## Task directions
Quote the lines that run from the line containing "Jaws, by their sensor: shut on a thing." down to the line containing "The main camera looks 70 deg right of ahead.". Include both of those lines, reproduce each exactly, and omit everything else.

━━━━━ Listed entries ━━━━━

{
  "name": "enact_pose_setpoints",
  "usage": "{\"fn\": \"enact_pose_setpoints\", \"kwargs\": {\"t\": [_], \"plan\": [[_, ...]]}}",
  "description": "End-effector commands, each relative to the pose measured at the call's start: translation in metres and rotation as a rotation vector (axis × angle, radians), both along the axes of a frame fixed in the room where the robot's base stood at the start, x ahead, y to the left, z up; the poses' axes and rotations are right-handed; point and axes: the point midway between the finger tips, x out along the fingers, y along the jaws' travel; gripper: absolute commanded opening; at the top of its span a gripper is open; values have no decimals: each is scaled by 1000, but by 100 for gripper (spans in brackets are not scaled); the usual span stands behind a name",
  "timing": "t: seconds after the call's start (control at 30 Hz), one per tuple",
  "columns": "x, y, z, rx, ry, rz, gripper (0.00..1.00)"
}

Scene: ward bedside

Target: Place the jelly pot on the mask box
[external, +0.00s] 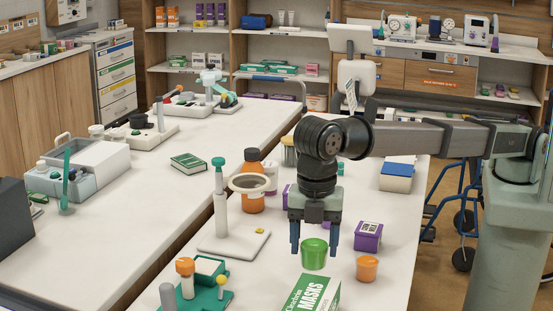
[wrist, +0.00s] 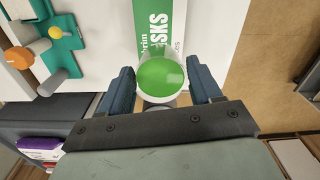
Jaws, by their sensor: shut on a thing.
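The jelly pot (external: 314,254) is a small green tub, upright. My gripper (external: 313,246) points down and is shut on it, with a blue-grey finger on each side. In the wrist view the green pot (wrist: 160,75) sits between the fingertips of my gripper (wrist: 162,84). The mask box (external: 312,294) is white and green with "MASKS" on it, at the bottom edge of the external view. The mask box (wrist: 150,28) also shows just beyond the pot in the wrist view, partly hidden by it. I cannot tell the pot's exact height above the table.
An orange pot (external: 367,268) and a purple box (external: 368,236) stand right of my gripper. A white stand with a ring (external: 233,242) and an orange bottle (external: 252,200) are to the left. A teal stand with knobs (external: 208,295) is at front left.

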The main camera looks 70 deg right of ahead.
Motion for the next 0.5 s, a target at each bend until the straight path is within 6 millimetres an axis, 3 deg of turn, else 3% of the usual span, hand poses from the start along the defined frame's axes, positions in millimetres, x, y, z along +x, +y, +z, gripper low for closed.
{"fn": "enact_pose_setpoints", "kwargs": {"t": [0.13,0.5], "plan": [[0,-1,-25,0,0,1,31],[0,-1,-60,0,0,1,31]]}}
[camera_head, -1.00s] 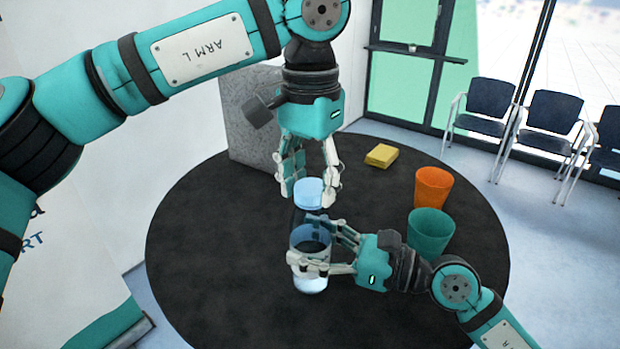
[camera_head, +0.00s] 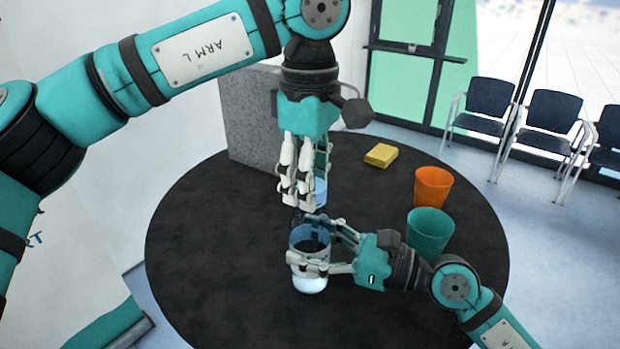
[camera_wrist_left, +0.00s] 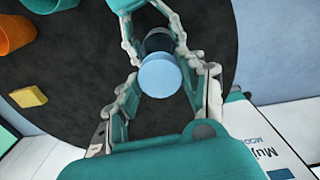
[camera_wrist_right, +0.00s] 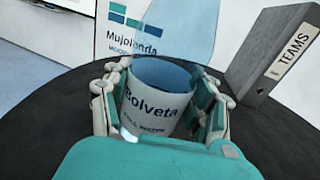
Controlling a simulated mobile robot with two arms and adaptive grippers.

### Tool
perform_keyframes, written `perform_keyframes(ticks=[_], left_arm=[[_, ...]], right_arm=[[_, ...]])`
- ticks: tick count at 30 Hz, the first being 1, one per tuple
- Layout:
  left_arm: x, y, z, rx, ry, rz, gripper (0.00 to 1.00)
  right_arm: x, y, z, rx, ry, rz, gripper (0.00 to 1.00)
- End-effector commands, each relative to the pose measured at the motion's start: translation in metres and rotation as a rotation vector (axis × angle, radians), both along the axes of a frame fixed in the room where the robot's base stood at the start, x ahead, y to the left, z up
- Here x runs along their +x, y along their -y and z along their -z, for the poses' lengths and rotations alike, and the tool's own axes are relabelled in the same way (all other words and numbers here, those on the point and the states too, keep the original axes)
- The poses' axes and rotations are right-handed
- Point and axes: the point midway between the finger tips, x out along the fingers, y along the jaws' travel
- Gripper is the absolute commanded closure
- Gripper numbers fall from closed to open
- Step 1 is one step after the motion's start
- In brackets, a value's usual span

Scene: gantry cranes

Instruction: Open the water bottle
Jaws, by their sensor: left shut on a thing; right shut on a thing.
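The water bottle (camera_head: 311,284) stands upright on the round black table, clear with a white label that shows in the right wrist view (camera_wrist_right: 158,98). My right gripper (camera_head: 303,240) is shut around its body from the right. The light-blue cap (camera_wrist_left: 160,78) is between the fingers of my left gripper (camera_wrist_left: 160,90), which is shut on it from above. In the head view the left gripper (camera_head: 301,196) partly hides the cap (camera_head: 320,190). The bottle's neck is mostly hidden there, so I cannot tell whether the cap sits on it or is apart.
A green cup (camera_head: 428,232) and an orange cup (camera_head: 432,188) stand right of the bottle. A yellow sponge-like block (camera_head: 381,155) lies behind them. A grey binder (camera_head: 250,115) stands at the back left. The table's (camera_head: 210,250) left side is clear.

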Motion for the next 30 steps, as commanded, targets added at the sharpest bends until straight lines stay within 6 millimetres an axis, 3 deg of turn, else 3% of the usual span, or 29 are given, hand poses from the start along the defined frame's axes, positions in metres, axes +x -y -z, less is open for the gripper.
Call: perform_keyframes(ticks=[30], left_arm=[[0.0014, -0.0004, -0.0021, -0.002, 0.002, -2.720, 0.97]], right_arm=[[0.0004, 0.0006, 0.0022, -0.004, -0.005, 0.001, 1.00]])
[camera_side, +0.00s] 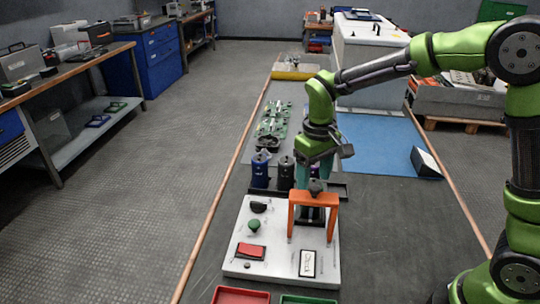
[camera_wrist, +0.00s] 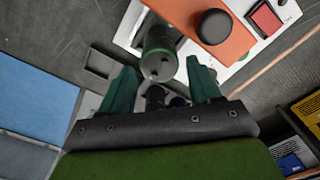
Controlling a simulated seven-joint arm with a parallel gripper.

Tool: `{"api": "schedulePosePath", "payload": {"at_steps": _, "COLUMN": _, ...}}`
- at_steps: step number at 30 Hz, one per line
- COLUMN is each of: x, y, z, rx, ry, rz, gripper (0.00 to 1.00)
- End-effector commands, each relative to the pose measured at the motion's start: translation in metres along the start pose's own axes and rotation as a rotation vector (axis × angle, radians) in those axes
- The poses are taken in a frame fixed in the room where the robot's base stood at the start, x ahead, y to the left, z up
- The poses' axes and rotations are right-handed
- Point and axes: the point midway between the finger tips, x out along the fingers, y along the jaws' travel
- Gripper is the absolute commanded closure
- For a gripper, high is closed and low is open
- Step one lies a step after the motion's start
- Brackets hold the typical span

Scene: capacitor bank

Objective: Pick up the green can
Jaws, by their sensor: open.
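The green can (camera_wrist: 160,50) shows in the wrist view as a dark cylinder with a green rim and two terminals on its top. My gripper (camera_wrist: 160,68) is open, with one teal finger on each side of the can's top end in that view. I cannot tell whether either finger touches it. In the side view my gripper (camera_side: 313,174) points down behind the orange bridge, and the green can is mostly hidden there. A blue can (camera_side: 260,170) and a dark can (camera_side: 286,173) stand to its left.
A white panel (camera_side: 238,268) carries an orange bridge (camera_side: 297,198) with a black knob (camera_side: 315,187), a green button (camera_side: 254,225) and a red switch (camera_side: 250,251). Red (camera_side: 240,296) and green trays lie in front. A blue mat (camera_side: 378,146) lies behind to the right.

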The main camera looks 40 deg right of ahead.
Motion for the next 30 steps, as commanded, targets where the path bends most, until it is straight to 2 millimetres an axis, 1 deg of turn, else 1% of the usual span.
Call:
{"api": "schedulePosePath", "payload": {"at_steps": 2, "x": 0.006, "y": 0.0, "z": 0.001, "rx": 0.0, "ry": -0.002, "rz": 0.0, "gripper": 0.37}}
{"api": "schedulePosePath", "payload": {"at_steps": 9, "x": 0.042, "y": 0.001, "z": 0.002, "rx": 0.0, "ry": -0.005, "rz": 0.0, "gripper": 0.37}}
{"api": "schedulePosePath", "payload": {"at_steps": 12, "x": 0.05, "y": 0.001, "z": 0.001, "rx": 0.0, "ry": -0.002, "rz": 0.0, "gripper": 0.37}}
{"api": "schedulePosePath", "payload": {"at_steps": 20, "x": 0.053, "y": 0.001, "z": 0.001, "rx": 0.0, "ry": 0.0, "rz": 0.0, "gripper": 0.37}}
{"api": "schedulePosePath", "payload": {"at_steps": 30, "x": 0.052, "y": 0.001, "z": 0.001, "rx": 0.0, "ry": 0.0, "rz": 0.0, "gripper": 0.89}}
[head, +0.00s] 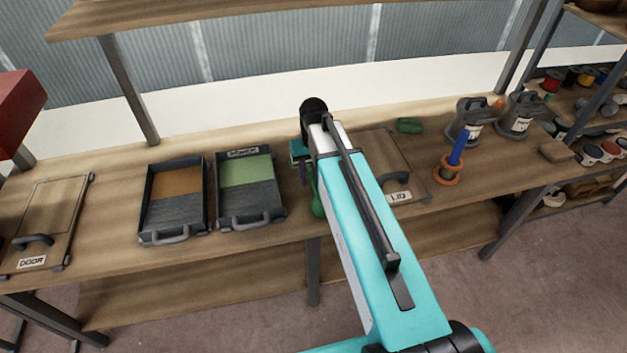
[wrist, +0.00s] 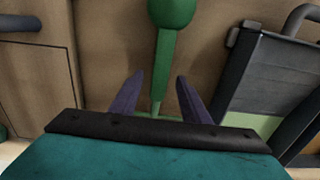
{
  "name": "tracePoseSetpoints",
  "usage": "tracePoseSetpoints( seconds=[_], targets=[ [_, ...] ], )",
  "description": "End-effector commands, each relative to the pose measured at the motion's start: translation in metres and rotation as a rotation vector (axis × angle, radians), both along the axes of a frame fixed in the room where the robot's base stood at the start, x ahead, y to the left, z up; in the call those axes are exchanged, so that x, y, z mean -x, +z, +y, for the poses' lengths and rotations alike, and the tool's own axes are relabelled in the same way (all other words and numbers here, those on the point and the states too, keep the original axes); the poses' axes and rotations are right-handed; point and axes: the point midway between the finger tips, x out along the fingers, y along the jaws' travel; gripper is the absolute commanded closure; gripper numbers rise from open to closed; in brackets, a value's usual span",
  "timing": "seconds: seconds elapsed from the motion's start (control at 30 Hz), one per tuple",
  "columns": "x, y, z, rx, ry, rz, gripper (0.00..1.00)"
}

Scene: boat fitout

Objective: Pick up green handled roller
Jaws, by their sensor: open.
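The green handled roller (head: 317,205) lies on the workbench, partly hidden behind my arm in the head view. In the wrist view its green handle (wrist: 172,12) has a rounded thick part at the top and narrows toward my gripper. My gripper (wrist: 158,90) is open, with one purple finger on each side of the narrow green part. I cannot tell whether either finger touches it. The lower end of the roller is hidden under my gripper. In the head view my gripper (head: 302,173) is over the bench, mostly covered by my arm.
The tray with a green panel (head: 250,195) stands close to the left, and an orange-panelled tray (head: 173,205) beyond it. The lid board (head: 388,155) lies to the right. Grey cans (head: 468,120) and an orange ring with a blue stick (head: 449,172) are further right.

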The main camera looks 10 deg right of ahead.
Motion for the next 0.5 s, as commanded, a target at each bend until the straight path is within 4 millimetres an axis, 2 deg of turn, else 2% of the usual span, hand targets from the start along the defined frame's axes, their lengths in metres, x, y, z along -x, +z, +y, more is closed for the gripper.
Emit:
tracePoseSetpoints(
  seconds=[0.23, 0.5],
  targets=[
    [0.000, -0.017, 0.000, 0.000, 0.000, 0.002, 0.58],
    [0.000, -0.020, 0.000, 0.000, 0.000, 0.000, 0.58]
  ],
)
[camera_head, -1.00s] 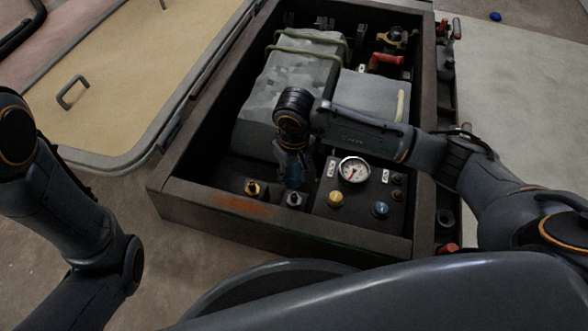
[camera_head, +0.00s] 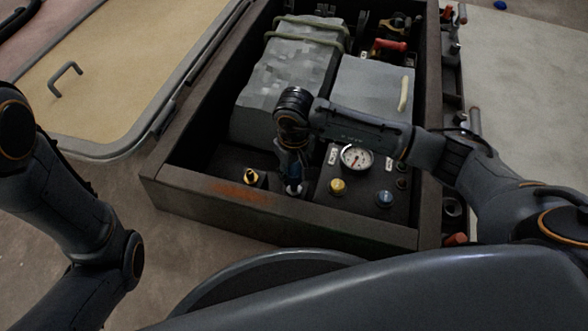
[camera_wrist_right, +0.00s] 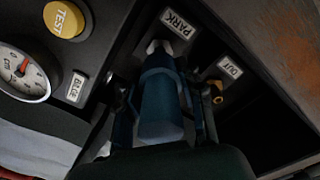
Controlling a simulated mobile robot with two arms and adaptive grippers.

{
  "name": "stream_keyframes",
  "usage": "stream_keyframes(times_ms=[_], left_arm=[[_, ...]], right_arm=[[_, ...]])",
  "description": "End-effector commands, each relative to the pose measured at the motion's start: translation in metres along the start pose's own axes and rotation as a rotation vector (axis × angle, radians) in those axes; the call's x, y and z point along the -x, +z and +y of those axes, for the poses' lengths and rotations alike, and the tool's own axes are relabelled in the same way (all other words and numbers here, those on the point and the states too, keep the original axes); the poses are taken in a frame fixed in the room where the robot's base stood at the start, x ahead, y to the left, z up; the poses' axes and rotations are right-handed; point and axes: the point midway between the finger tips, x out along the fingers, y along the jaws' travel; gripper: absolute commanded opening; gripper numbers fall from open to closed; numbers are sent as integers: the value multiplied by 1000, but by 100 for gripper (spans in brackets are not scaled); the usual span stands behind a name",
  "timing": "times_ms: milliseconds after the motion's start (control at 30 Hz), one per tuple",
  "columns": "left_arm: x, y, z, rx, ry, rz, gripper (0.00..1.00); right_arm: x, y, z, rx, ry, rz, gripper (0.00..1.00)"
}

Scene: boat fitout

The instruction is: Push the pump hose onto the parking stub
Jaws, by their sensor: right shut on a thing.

━━━━━

## Response below
Jaws, by their sensor: shut on a thing.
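The jelly pot (external: 314,254) is a small green tub, upright. My gripper (external: 313,246) points down and is shut on it, with a blue-grey finger on each side. In the wrist view the green pot (wrist: 160,75) sits between the fingertips of my gripper (wrist: 162,84). The mask box (external: 312,294) is white and green with "MASKS" on it, at the bottom edge of the external view. The mask box (wrist: 150,28) also shows just beyond the pot in the wrist view, partly hidden by it. I cannot tell the pot's exact height above the table.
An orange pot (external: 367,268) and a purple box (external: 368,236) stand right of my gripper. A white stand with a ring (external: 233,242) and an orange bottle (external: 252,200) are to the left. A teal stand with knobs (external: 208,295) is at front left.

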The main camera looks 70 deg right of ahead.

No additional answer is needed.